## Task input
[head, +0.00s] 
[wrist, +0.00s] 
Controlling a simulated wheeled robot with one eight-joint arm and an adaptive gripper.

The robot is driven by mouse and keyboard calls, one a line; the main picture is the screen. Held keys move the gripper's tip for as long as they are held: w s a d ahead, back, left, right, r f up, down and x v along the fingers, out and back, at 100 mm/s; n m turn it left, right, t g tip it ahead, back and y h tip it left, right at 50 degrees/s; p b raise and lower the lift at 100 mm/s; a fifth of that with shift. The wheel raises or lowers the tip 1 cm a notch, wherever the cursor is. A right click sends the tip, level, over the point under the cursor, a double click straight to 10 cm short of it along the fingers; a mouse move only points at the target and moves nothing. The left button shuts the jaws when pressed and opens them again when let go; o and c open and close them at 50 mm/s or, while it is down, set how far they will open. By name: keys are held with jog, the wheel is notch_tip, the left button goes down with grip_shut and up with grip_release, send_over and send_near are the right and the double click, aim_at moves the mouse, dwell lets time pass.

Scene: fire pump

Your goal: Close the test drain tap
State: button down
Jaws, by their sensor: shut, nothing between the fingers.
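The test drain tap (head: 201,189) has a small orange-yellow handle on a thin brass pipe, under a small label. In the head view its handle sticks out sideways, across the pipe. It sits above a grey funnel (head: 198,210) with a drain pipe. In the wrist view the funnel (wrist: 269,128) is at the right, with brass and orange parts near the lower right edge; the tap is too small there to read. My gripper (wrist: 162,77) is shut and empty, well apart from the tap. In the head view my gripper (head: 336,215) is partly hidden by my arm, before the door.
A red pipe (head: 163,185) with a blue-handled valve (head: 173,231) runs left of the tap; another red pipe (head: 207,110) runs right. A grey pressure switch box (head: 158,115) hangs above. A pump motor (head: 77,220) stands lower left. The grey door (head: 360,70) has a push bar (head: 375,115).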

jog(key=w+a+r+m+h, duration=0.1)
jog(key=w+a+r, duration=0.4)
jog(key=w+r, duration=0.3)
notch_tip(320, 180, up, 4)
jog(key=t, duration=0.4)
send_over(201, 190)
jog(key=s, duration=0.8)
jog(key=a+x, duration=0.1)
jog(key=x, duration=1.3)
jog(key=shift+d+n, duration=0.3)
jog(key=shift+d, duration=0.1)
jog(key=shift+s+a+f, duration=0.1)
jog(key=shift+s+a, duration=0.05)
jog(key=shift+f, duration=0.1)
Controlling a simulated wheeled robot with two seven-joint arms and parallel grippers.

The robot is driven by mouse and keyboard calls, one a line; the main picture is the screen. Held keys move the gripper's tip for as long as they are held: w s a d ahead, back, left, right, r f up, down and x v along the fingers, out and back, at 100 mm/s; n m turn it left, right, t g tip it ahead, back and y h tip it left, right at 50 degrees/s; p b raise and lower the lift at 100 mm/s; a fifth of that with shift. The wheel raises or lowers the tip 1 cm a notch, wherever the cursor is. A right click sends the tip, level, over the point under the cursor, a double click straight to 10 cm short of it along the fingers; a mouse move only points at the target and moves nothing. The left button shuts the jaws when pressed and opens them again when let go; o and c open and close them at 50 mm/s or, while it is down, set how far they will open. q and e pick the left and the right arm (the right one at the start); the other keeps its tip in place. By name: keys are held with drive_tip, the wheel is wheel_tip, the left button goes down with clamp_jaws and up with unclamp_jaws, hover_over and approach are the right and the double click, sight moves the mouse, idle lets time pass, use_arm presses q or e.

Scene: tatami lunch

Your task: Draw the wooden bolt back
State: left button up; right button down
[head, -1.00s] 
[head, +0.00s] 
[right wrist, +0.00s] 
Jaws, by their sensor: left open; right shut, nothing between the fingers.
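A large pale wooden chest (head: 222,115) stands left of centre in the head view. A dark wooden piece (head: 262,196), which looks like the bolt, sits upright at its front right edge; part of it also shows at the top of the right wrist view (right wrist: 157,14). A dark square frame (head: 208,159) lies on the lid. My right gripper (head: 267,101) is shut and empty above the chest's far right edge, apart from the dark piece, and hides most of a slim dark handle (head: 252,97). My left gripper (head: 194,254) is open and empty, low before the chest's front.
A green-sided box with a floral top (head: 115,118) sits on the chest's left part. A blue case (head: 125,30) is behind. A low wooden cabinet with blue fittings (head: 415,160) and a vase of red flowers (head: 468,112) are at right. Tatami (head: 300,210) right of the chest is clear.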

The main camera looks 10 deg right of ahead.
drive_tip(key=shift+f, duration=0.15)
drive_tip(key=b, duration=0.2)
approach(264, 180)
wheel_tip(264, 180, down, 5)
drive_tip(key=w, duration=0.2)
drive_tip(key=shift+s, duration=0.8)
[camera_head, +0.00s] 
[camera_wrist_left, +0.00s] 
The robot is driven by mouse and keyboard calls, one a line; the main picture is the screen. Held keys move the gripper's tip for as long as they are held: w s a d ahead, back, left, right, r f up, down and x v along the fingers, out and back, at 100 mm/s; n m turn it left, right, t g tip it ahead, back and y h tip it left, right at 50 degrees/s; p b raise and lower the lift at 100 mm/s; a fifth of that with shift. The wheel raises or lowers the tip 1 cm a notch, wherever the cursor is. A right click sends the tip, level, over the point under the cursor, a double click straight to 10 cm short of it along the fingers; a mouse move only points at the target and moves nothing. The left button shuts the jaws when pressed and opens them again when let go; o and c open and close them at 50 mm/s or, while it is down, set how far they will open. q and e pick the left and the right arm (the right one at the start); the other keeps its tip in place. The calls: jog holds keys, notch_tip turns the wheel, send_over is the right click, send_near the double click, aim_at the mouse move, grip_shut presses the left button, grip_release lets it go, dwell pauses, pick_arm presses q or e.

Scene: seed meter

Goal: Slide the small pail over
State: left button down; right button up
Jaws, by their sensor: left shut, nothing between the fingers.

## Problem to work on
Copy, please, exactly the lines that start at the first line of the data and end at the line containing "Controlling a simulated wheeled robot with one", both kept and no others.

## Exercise response
[head, +0.00s] 
[wrist, +0.00s] 
Controlling a simulated wheeled robot with one eight-joint arm and an adaptive gripper.

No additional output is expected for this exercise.